The reasons are simple.

Chile is wealthier and infinitely better prepared, with strict building codes, robust emergency response and a long history of handling seismic catastrophes. No living Haitian had experienced a quake at home when the Jan. 12 disaster crumbled poorly constructed buildings.

And Chile was relatively lucky this time. Saturday's quake was centred offshore an estimated 34 kilometres underground in a relatively unpopulated area while Haiti's tectonic mayhem struck closer to the surface and right on the edge of Port-au-Prince.
Earthquakes don't kill – they don't create damage – if there's nothing to damage, said Eric Calais, a Purdue University geophysicist studying the Haiti quake.

The U.S. Geological Survey says eight Haitian cities and towns – including the capital of 3 million – suffered violent to ``extreme shaking in last month's 7-magnitude quake, which Haiti's government estimates killed some 220,000 people and left about 1.2 million homeless. Early reports show Chile's death toll appears to be in the hundreds.

No Chilean urban area suffered more than severe shaking Saturday in the 8.8-magnitude disaster. The quake was centred 325 kilometres away from the capital and largest city, Santiago.

In terms of energy released at the epicentre, said Calais, the Chilean quake was 500 times stronger. But energy dissipates rather quickly as distances grow from epicentres – and the ground beneath Port-au-Prince is less stable and shakes like jelly, says University of Miami geologist Tim Dixon.

Survivors of Haiti's quake described panic – much of it well founded as buildings imploded around them. Haitians were not schooled in how to react – by sheltering under tables and door frames, and away from glass windows.

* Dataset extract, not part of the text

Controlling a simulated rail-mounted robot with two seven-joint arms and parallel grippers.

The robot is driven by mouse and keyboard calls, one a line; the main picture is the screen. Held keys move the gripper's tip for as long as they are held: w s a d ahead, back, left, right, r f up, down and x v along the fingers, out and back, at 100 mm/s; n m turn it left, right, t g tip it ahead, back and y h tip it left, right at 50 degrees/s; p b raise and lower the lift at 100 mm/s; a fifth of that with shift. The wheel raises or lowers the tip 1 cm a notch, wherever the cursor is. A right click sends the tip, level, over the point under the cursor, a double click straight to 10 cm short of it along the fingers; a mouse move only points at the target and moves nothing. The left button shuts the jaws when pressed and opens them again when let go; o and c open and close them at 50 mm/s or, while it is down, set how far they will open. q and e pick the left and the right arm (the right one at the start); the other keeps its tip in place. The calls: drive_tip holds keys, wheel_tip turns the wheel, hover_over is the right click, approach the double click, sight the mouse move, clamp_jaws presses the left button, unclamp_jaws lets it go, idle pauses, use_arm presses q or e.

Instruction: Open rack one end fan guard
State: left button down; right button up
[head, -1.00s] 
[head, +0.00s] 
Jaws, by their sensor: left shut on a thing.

Chileans, on the other hand, have homes and offices built to ride out quakes, their steel skeletons designed to sway with seismic waves rather than resist them.

When you look at the architecture in Chile you see buildings that have damage, but not the complete pancaking that you've got in Haiti, said Cameron Sinclair, executive director of Architecture for Humanity, a 10-year-old non-profit that helps rebuild after disasters.

Sinclair said he has architect colleagues in Chile who have built thousands of low-income housing structures to be earthquake resistant. In Haiti, by contrast, there is no building code.

On a per-capita basis, Chile has more world-renowned seismologists and earthquake engineers than anywhere else, said Brian Tucker, president of GeoHazards International, a non-profit organization based in Palo Alto, Calif.

Calais noted that frequent seismic activity is common to Chile, which experienced the strongest earthquake on record in 1960. Saturday's quake was the nation's third of over magnitude-8.7.

It's quite likely that every person there has felt a major earthquake in their lifetime, he said, whereas the last one to hit Port-au-Prince was 250 years ago.